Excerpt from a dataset

▬▬▬▬▬▬

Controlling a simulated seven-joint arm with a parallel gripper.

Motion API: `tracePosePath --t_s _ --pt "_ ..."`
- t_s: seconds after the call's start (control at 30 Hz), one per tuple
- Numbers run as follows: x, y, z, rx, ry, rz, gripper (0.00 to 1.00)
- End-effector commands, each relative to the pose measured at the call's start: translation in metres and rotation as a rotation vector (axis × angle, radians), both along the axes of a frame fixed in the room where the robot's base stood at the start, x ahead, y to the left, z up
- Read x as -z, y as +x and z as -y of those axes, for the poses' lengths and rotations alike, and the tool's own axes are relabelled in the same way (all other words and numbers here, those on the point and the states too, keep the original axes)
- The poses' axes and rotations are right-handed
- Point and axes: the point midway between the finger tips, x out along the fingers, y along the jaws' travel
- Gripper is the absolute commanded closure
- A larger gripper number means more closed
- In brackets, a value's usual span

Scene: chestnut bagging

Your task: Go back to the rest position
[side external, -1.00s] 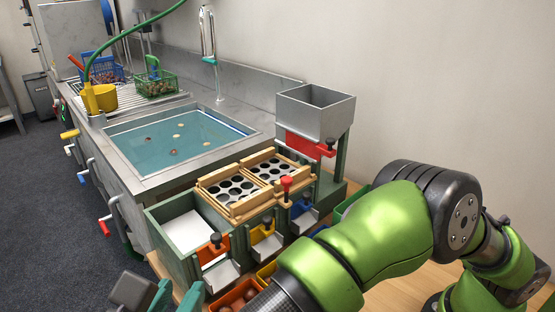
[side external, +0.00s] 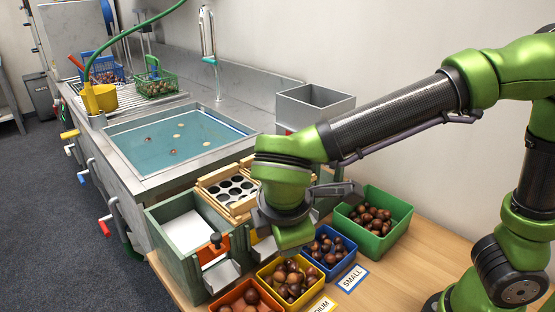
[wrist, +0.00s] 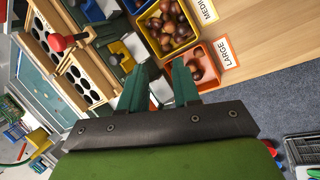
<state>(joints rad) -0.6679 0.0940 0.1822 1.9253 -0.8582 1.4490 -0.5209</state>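My gripper shows in the wrist view with two teal fingers (wrist: 160,84) that stand apart with nothing between them. In the side view my arm reaches in from the right, and its hand is above the front of the sorting station, near the yellow bin (side external: 289,291) and the blue bin (side external: 328,259). The fingertips cannot be made out in the side view. In the wrist view the fingers point toward the orange bin (wrist: 213,55) and the yellow bin (wrist: 186,43), both holding chestnuts.
A green bin (side external: 402,232) of chestnuts stands right of the hand. The green-framed station (side external: 165,243) has a wooden tray with round holes (side external: 208,180), partly hidden by my arm, and a grey hopper (side external: 322,116). A water basin (side external: 137,164) lies behind. Bare wooden table shows at right.

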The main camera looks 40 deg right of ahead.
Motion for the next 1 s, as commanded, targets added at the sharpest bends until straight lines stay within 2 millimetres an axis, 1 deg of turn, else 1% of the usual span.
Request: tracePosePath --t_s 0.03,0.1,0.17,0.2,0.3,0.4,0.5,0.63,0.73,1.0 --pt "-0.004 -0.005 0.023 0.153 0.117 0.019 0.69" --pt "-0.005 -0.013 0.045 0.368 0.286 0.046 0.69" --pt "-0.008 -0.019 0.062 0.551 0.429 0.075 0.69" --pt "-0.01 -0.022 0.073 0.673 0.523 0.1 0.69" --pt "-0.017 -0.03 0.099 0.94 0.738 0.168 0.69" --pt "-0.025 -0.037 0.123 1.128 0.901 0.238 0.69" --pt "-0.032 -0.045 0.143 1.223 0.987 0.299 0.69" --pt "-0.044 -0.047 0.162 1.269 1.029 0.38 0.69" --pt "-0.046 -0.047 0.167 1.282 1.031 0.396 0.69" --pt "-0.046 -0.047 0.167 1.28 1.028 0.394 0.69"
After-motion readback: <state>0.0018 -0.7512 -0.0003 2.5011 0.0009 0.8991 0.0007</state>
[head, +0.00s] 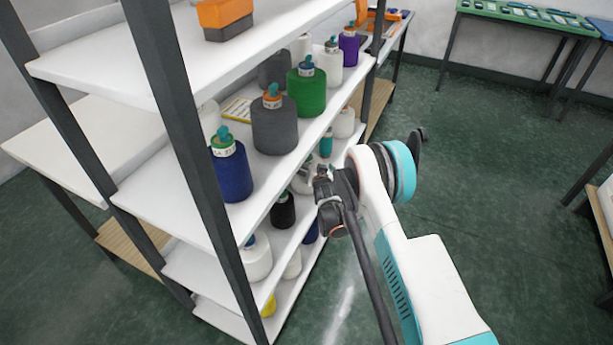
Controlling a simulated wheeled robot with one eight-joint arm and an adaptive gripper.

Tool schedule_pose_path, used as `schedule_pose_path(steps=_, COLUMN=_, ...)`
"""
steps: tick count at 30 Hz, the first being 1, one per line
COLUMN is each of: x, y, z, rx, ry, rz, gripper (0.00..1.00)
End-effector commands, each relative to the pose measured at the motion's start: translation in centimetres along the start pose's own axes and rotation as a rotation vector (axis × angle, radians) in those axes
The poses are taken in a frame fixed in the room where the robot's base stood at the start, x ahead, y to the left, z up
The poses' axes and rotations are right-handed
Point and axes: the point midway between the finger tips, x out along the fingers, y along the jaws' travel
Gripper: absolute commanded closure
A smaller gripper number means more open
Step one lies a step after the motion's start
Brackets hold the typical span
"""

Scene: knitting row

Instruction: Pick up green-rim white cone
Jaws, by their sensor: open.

▬▬▬▬▬▬

OBJECTIVE —
Repeat each entry exactly as given; no pictures belong in the copy.

FULL ANSWER —
Controlling a simulated seven-joint arm with a parallel gripper.

Motion API: `tracePosePath --t_s _ --pt "_ ..."`
- t_s: seconds after the call's start (control at 30 Hz), one per tuple
- Numbers run as follows: x, y, z, rx, ry, rz, gripper (0.00 to 1.00)
- End-effector commands, each relative to the pose measured at the call's start: translation in metres and rotation as a rotation vector (axis × angle, radians), both along the axes of a frame fixed in the room where the robot's base stood at the start, x ahead, y to the left, z up
- Read x as -z, y as +x and z as -y of those axes, for the poses' lengths and rotations alike, and the tool's own axes are relabelled in the same way (all other words and numbers here, those on the point and the states too, keep the original axes)
- The poses' axes and rotations are right-handed
- Point and axes: the point midway between the finger tips, x out along the fingers, y along the jaws' travel
- Gripper is the absolute commanded closure
- A larger gripper number means more closed
- In brackets, a value's usual span

Scene: chestnut bagging

Your task: Go back to the rest position
[side external, -1.00s] 
[side external, +0.00s] 
[wrist, +0.00s] 
<state>(joints rad) -0.6679 0.0940 0.1822 1.9253 -0.8582 1.4490 -0.5209</state>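My gripper shows in the wrist view with two teal fingers (wrist: 160,84) that stand apart with nothing between them. In the side view my arm reaches in from the right, and its hand is above the front of the sorting station, near the yellow bin (side external: 289,291) and the blue bin (side external: 328,259). The fingertips cannot be made out in the side view. In the wrist view the fingers point toward the orange bin (wrist: 213,55) and the yellow bin (wrist: 186,43), both holding chestnuts.
A green bin (side external: 402,232) of chestnuts stands right of the hand. The green-framed station (side external: 165,243) has a wooden tray with round holes (side external: 208,180), partly hidden by my arm, and a grey hopper (side external: 322,116). A water basin (side external: 137,164) lies behind. Bare wooden table shows at right.

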The main camera looks 40 deg right of ahead.
Motion for the next 1 s, as commanded, targets added at the sharpest bends until straight lines stay within 2 millimetres an axis, 1 deg of turn, else 1% of the usual span.
Request: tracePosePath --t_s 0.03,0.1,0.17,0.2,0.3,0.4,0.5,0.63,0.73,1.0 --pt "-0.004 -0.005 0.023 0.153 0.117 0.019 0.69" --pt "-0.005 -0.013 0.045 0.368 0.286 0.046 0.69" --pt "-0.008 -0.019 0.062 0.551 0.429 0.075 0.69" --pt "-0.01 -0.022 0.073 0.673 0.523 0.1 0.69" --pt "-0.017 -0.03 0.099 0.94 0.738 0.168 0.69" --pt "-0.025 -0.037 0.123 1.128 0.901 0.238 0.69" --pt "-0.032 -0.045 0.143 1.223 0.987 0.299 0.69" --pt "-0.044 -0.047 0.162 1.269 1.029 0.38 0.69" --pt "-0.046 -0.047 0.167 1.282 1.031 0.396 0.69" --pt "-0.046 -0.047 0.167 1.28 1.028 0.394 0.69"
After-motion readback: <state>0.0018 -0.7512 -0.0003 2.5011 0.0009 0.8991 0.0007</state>
[head, +0.00s] 
Controlling a simulated wheeled robot with one eight-joint arm and an adaptive gripper.

Tool schedule_pose_path, used as `schedule_pose_path(steps=_, COLUMN=_, ...)`
"""
steps: tick count at 30 Hz, the first being 1, one per line
COLUMN is each of: x, y, z, rx, ry, rz, gripper (0.00..1.00)
End-effector commands, each relative to the pose measured at the motion's start: translation in centimetres along the start pose's own axes and rotation as a rotation vector (axis × angle, radians) in those axes
The poses are taken in a frame fixed in the room where the robot's base stood at the start, x ahead, y to the left, z up
The poses' axes and rotations are right-handed
Point and axes: the point midway between the finger tips, x out along the fingers, y along the jaws' travel
Gripper: absolute commanded closure
A smaller gripper number means more open
Step one lies a step after the motion's start
Brackets hold the typical span
"""

Scene: knitting row

Instruction: Pick up green-rim white cone
Jaws, by their sensor: open.

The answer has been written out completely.